The mother of all stains is a Sharpie mark (good luck with that one), but second only to that are kim chi stains.  Spaghetti sauce?  Hah!  Mere child’s play.  Anyone who has had the pleasure of eating kim chi knows the true second burn:  finding that tiny vermilion drip on your pants or shirt as you throw it into the laundry.  And then finding that same stain undiminished after it comes out of the wash.  After three or four washes, you pretty much resign yourself to the fact that that unflaggingly red stain is now a permanent part of your wardrobe.

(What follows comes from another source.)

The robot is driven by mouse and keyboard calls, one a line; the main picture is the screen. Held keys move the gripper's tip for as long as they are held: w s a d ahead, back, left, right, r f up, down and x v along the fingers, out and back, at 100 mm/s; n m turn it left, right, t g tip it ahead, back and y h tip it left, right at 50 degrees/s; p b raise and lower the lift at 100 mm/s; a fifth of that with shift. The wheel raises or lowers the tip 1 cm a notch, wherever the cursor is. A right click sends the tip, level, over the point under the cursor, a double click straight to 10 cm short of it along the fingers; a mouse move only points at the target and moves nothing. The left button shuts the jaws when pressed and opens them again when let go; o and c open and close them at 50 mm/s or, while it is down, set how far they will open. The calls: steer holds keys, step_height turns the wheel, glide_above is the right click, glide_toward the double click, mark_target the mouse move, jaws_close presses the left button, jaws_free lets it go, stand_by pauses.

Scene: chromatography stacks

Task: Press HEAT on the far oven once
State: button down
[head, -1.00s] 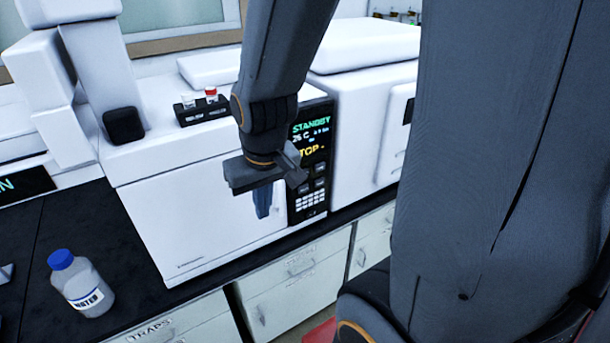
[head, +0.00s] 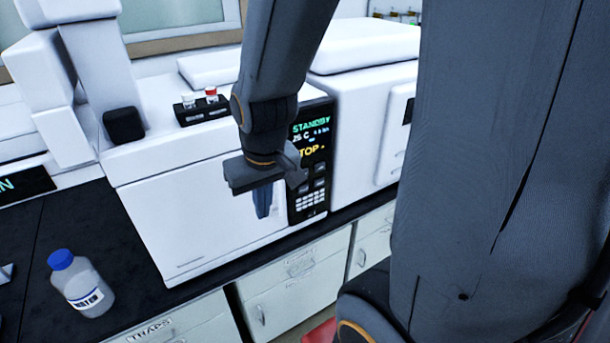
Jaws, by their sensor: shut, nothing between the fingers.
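A white oven (head: 195,215) stands on the black bench. Its dark control panel (head: 312,165) at the right of its front has a lit screen reading STANDBY, a temperature and a yellow line ending in "TOP". Below the screen are several dark buttons and a light keypad (head: 310,200). A second white oven (head: 355,135) stands to the right, mostly behind my arm. My gripper (head: 263,212) is shut and empty, fingers down, in front of the first oven, just left of its panel in the picture. My wrist covers the panel's left edge. I cannot read a HEAT label.
A water bottle (head: 82,285) with a blue cap stands on the bench at left. A black vial holder (head: 200,108) with vials sits on top of the first oven. My arm hides much of the right side.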

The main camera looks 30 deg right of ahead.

Despair no longer!  Here’s the simple trick to getting out kim chi and any tomato-based stains.  Simply place the stained clothes in direct sunlight for several hours.  I usually wash the clothes and then place it outside still damp, but inside by a  very sunny window will do the trick.  The problem I’ve found with placing it outside is the other things that fall on it (leaves, pollen, etc.), forcing me to wash it yet again.  The stain will disappear like magic.  I promise.

The downside to my kids’ love of Korean food:  kim chi stains on their clothes.

Here’s my daughter’s shirt after a couple of washes – the stain did not budge even after direct scrubbing with my first line of defense (Shout gel, Fels Naptha soap, Oxiclean soak).

 

Her shirt after a couple of hours in the sun.  The hard part was waiting for a sunny day.